# GIVEN REQUEST:
Give an exact copy of every line, leaving images out.

*****

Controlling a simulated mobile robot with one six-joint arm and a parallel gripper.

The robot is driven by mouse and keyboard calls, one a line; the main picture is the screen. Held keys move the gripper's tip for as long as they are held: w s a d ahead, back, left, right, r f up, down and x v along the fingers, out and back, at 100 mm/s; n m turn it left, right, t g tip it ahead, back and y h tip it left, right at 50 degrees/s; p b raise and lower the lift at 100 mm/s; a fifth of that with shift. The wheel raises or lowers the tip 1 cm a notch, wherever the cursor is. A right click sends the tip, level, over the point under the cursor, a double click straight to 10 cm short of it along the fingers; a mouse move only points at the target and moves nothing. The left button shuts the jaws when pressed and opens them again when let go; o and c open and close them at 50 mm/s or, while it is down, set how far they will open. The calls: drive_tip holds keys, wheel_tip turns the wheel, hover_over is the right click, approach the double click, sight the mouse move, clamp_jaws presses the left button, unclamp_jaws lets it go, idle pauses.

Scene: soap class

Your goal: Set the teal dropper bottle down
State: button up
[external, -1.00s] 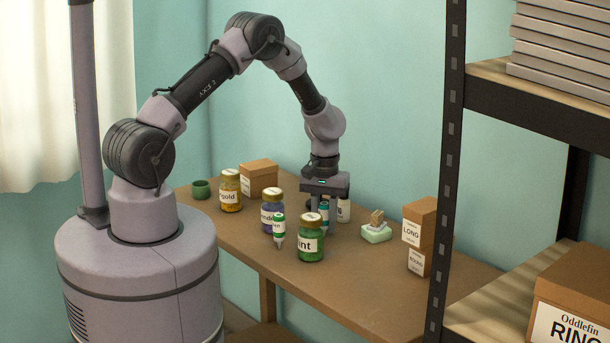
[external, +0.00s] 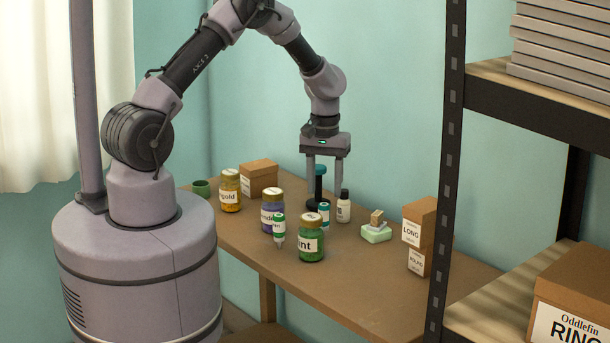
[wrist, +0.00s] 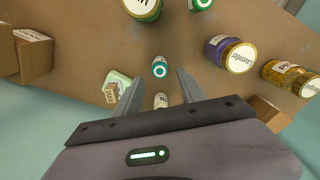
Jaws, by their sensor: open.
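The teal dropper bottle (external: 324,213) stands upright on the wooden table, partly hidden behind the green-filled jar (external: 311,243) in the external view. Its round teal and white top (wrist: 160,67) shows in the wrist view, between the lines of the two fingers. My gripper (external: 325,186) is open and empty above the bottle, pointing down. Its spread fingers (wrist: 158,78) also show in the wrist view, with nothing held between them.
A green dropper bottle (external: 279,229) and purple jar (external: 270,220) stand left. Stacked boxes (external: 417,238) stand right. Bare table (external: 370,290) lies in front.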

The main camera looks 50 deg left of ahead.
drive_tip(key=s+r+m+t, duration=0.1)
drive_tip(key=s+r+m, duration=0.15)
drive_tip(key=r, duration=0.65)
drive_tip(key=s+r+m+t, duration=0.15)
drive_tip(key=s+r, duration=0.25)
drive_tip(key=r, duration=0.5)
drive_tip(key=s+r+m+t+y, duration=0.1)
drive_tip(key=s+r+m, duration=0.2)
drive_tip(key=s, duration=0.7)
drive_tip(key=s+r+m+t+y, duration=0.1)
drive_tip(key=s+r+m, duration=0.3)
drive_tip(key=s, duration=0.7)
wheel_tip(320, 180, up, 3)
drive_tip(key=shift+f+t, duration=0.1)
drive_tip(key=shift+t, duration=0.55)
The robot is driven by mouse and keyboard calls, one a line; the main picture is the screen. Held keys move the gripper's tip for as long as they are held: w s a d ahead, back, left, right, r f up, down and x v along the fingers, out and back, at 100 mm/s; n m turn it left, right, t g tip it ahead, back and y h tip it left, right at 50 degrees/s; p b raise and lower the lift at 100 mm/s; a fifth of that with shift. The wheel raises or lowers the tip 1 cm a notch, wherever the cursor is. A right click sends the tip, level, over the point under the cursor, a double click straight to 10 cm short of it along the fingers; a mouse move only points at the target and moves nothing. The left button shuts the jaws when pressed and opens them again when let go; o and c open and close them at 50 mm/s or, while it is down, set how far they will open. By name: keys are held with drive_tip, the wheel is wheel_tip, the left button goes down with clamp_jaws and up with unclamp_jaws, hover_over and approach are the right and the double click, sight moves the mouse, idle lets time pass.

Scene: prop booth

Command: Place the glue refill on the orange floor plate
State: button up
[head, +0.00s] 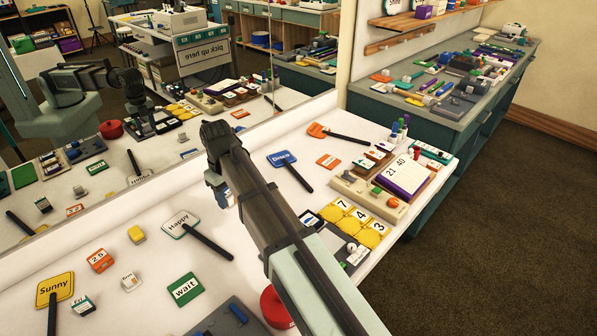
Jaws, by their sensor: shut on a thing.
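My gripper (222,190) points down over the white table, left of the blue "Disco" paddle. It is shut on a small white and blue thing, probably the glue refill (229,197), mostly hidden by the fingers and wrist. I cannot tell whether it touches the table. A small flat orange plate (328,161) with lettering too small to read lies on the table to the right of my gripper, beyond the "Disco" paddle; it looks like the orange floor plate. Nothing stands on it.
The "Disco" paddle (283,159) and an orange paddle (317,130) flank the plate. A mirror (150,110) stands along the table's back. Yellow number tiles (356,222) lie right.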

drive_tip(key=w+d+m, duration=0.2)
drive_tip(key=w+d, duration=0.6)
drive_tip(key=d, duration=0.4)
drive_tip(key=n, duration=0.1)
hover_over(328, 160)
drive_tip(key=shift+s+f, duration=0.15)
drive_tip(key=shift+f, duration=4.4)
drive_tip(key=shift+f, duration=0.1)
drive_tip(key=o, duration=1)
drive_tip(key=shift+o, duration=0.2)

*****

# RESPONSE TO THE TASK:
Controlling a simulated mobile robot with one six-joint arm and a parallel gripper.

The robot is driven by mouse and keyboard calls, one a line; the main picture is the screen. Held keys move the gripper's tip for as long as they are held: w s a d ahead, back, left, right, r f up, down and x v along the fingers, out and back, at 100 mm/s; n m turn it left, right, t g tip it ahead, back and y h tip it left, right at 50 degrees/s; p b raise and lower the lift at 100 mm/s; a fifth of that with shift. The wheel raises or lowers the tip 1 cm a notch, wherever the cursor is. A right click sends the tip, level, over the point under the cursor, a double click straight to 10 cm short of it along the fingers; a mouse move only points at the target and moves nothing. The left button shuts the jaws when pressed and opens them again when let go; o and c open and close them at 50 mm/s or, while it is down, set how far they will open. The calls: drive_tip holds keys, wheel_tip turns the wheel, hover_over is the right click, approach the double click, sight the mouse move, clamp_jaws presses the left button, unclamp_jaws lets it go, idle pauses.

Scene: soap class

Your goal: Set the teal dropper bottle down
State: button up
[external, -1.00s] 
[external, +0.00s] 
[wrist, +0.00s] 
Jaws, by their sensor: open.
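The teal dropper bottle (external: 324,213) stands upright on the wooden table, partly hidden behind the green-filled jar (external: 311,243) in the external view. Its round teal and white top (wrist: 160,67) shows in the wrist view, between the lines of the two fingers. My gripper (external: 325,186) is open and empty above the bottle, pointing down. Its spread fingers (wrist: 158,78) also show in the wrist view, with nothing held between them.
A green dropper bottle (external: 279,229) and purple jar (external: 270,220) stand left. Stacked boxes (external: 417,238) stand right. Bare table (external: 370,290) lies in front.

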The main camera looks 50 deg left of ahead.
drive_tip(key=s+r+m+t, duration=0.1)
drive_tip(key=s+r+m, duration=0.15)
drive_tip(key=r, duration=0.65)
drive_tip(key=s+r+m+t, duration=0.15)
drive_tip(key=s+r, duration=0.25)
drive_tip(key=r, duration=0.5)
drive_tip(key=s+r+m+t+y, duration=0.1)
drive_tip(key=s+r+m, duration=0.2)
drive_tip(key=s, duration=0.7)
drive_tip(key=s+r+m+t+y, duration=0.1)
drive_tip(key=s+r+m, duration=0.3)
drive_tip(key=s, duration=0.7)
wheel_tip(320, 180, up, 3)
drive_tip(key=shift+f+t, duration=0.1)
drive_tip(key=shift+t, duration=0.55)
The robot is driven by mouse and keyboard calls, one a line; the main picture is the screen. Held keys move the gripper's tip for as long as they are held: w s a d ahead, back, left, right, r f up, down and x v along the fingers, out and back, at 100 mm/s; n m turn it left, right, t g tip it ahead, back and y h tip it left, right at 50 degrees/s; p b raise and lower the lift at 100 mm/s; a fifth of that with shift. The wheel raises or lowers the tip 1 cm a notch, wherever the cursor is. A right click sends the tip, level, over the point under the cursor, a double click straight to 10 cm short of it along the fingers; a mouse move only points at the target and moves nothing. The left button shuts the jaws when pressed and opens them again when let go; o and c open and close them at 50 mm/s or, while it is down, set how far they will open. By name: keys are held with drive_tip, the wheel is wheel_tip, the left button goes down with clamp_jaws and up with unclamp_jaws, hover_over and approach are the right and the double click, sight moves the mouse, idle lets time pass.

Scene: prop booth

Command: Place the glue refill on the orange floor plate
State: button up
[head, +0.00s] 
Jaws, by their sensor: shut on a thing.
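My gripper (222,190) points down over the white table, left of the blue "Disco" paddle. It is shut on a small white and blue thing, probably the glue refill (229,197), mostly hidden by the fingers and wrist. I cannot tell whether it touches the table. A small flat orange plate (328,161) with lettering too small to read lies on the table to the right of my gripper, beyond the "Disco" paddle; it looks like the orange floor plate. Nothing stands on it.
The "Disco" paddle (283,159) and an orange paddle (317,130) flank the plate. A mirror (150,110) stands along the table's back. Yellow number tiles (356,222) lie right.

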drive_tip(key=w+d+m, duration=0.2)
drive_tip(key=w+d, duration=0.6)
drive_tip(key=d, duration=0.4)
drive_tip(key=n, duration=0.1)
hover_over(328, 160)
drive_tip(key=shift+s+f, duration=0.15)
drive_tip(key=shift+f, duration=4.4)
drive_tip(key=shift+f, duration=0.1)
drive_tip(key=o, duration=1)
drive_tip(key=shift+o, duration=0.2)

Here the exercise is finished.